- Data shown
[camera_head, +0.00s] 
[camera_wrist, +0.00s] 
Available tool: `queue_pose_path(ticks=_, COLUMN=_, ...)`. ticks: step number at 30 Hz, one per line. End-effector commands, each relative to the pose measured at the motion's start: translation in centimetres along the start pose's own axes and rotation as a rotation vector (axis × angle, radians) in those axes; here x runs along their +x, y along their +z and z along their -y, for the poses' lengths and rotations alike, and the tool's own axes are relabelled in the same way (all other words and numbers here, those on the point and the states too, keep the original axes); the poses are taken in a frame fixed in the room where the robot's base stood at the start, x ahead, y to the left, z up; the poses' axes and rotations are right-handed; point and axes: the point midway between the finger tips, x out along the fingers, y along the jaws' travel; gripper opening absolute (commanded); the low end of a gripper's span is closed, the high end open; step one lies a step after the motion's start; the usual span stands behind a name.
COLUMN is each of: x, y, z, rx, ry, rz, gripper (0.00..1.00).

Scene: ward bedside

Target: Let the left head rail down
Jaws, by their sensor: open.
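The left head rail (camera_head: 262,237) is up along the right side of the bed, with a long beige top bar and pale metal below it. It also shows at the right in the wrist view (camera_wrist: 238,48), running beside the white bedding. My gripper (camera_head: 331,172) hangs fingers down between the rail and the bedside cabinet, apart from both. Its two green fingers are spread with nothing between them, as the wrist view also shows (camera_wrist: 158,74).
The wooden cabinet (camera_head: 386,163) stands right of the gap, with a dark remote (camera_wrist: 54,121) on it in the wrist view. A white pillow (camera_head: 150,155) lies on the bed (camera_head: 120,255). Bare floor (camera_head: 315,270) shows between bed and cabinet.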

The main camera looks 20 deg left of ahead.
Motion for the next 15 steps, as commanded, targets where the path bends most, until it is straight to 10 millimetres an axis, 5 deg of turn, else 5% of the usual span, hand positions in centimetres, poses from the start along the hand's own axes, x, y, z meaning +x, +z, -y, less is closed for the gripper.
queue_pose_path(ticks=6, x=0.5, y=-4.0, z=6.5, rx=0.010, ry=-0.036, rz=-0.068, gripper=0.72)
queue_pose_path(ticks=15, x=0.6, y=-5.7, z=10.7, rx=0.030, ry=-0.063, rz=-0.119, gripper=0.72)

- Problem
Copy out each line exactly.

- Task solution
[camera_head, +0.00s] 
[camera_wrist, +0.00s] 
Available tool: `queue_pose_path(ticks=_, COLUMN=_, ...)`. ticks: step number at 30 Hz, one per line. End-effector commands, each relative to the pose measured at the motion's start: translation in centimetres along the start pose's own axes and rotation as a rotation vector (axis × angle, radians) in those axes; here x runs along their +x, y along their +z and z along their -y, for the poses' lengths and rotations alike, and the tool's own axes are relabelled in the same way (all other words and numbers here, those on the point and the states too, keep the original axes); the poses are taken in a frame fixed in the room where the robot's base stood at the start, x ahead, y to the left, z up; the poses' axes and rotations are right-handed; point and axes: the point midway between the finger tips, x out along the fingers, y along the jaws' travel; gripper opening absolute (commanded); the low end of a gripper's span is closed, the high end open; step one lies a step after the motion's start; the usual span stands behind a name.
COLUMN is each of: x, y, z, rx, ry, rz, gripper (0.00..1.00).

Scene: ward bedside

Target: Let the left head rail down
Jaws, by their sensor: open.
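The left head rail (camera_head: 262,237) is up along the right side of the bed, with a long beige top bar and pale metal below it. It also shows at the right in the wrist view (camera_wrist: 238,48), running beside the white bedding. My gripper (camera_head: 331,172) hangs fingers down between the rail and the bedside cabinet, apart from both. Its two green fingers are spread with nothing between them, as the wrist view also shows (camera_wrist: 158,74).
The wooden cabinet (camera_head: 386,163) stands right of the gap, with a dark remote (camera_wrist: 54,121) on it in the wrist view. A white pillow (camera_head: 150,155) lies on the bed (camera_head: 120,255). Bare floor (camera_head: 315,270) shows between bed and cabinet.

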The main camera looks 20 deg left of ahead.
Motion for the next 15 steps, as commanded, targets where the path bends most, until it is straight to 10 millimetres an axis, 5 deg of turn, else 5% of the usual span, hand positions in centimetres, poses from the start along the hand's own axes, x, y, z meaning +x, +z, -y, less is closed for the gripper.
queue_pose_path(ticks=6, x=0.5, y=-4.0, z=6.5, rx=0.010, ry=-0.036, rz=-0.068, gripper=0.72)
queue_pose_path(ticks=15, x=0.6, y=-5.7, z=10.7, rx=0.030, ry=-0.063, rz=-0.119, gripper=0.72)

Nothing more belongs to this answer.